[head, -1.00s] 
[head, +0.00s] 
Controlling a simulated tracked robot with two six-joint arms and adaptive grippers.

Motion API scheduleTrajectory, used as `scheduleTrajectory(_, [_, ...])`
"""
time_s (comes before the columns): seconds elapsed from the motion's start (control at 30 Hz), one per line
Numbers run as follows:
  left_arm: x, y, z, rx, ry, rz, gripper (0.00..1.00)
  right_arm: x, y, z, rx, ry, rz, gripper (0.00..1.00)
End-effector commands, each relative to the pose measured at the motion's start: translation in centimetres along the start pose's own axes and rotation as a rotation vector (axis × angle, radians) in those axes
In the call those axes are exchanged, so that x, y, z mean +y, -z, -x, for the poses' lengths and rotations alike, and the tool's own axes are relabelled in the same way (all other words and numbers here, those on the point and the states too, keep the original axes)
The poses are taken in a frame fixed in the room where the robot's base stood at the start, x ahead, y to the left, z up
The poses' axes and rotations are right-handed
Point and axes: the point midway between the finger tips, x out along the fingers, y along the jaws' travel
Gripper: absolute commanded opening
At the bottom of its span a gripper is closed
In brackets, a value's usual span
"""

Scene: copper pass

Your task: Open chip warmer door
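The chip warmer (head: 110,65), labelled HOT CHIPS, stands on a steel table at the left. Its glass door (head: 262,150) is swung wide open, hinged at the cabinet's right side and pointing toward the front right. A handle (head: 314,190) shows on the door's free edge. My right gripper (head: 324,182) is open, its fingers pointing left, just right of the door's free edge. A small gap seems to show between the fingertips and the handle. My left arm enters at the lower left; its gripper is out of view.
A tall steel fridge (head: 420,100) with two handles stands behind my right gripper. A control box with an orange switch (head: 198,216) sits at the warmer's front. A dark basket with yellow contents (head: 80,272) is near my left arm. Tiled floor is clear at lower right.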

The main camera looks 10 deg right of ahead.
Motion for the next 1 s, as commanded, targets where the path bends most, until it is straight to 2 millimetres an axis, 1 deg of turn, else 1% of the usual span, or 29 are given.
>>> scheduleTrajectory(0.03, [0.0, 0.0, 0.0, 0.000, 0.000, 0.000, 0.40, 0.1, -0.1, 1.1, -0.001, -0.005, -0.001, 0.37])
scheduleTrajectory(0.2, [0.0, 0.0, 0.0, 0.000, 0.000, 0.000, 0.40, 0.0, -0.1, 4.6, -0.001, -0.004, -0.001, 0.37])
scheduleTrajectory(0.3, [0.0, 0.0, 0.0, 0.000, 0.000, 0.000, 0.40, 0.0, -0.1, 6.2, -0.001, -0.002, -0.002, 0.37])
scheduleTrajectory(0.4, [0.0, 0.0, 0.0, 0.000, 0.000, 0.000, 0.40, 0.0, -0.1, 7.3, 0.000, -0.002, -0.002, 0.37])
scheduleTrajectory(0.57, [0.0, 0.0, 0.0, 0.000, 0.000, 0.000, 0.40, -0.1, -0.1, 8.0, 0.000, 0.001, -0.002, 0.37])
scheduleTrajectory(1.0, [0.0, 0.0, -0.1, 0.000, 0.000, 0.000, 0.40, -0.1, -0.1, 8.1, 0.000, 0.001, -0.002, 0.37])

> _TASK INSTRUCTIONS_:
Repeat the listing in full, keeping every line exactly as it is.

> _EXERCISE RESULT_:
[head, -1.00s] 
[head, +0.00s] 
Controlling a simulated tracked robot with two six-joint arms and adaptive grippers.

Motion API scheduleTrajectory, used as `scheduleTrajectory(_, [_, ...])`
"""
time_s (comes before the columns): seconds elapsed from the motion's start (control at 30 Hz), one per line
Numbers run as follows:
  left_arm: x, y, z, rx, ry, rz, gripper (0.00..1.00)
  right_arm: x, y, z, rx, ry, rz, gripper (0.00..1.00)
End-effector commands, each relative to the pose measured at the motion's start: translation in centimetres along the start pose's own axes and rotation as a rotation vector (axis × angle, radians) in those axes
In the call those axes are exchanged, so that x, y, z mean +y, -z, -x, for the poses' lengths and rotations alike, and the tool's own axes are relabelled in the same way (all other words and numbers here, those on the point and the states too, keep the original axes)
The poses are taken in a frame fixed in the room where the robot's base stood at the start, x ahead, y to the left, z up
The poses' axes and rotations are right-handed
Point and axes: the point midway between the finger tips, x out along the fingers, y along the jaws' travel
Gripper: absolute commanded opening
At the bottom of its span a gripper is closed
In brackets, a value's usual span
"""

Scene: copper pass

Your task: Open chip warmer door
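The chip warmer (head: 110,65), labelled HOT CHIPS, stands on a steel table at the left. Its glass door (head: 262,150) is swung wide open, hinged at the cabinet's right side and pointing toward the front right. A handle (head: 314,190) shows on the door's free edge. My right gripper (head: 324,182) is open, its fingers pointing left, just right of the door's free edge. A small gap seems to show between the fingertips and the handle. My left arm enters at the lower left; its gripper is out of view.
A tall steel fridge (head: 420,100) with two handles stands behind my right gripper. A control box with an orange switch (head: 198,216) sits at the warmer's front. A dark basket with yellow contents (head: 80,272) is near my left arm. Tiled floor is clear at lower right.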

The main camera looks 10 deg right of ahead.
Motion for the next 1 s, as commanded, targets where the path bends most, until it is straight to 2 millimetres an axis, 1 deg of turn, else 1% of the usual span, or 29 are given.
>>> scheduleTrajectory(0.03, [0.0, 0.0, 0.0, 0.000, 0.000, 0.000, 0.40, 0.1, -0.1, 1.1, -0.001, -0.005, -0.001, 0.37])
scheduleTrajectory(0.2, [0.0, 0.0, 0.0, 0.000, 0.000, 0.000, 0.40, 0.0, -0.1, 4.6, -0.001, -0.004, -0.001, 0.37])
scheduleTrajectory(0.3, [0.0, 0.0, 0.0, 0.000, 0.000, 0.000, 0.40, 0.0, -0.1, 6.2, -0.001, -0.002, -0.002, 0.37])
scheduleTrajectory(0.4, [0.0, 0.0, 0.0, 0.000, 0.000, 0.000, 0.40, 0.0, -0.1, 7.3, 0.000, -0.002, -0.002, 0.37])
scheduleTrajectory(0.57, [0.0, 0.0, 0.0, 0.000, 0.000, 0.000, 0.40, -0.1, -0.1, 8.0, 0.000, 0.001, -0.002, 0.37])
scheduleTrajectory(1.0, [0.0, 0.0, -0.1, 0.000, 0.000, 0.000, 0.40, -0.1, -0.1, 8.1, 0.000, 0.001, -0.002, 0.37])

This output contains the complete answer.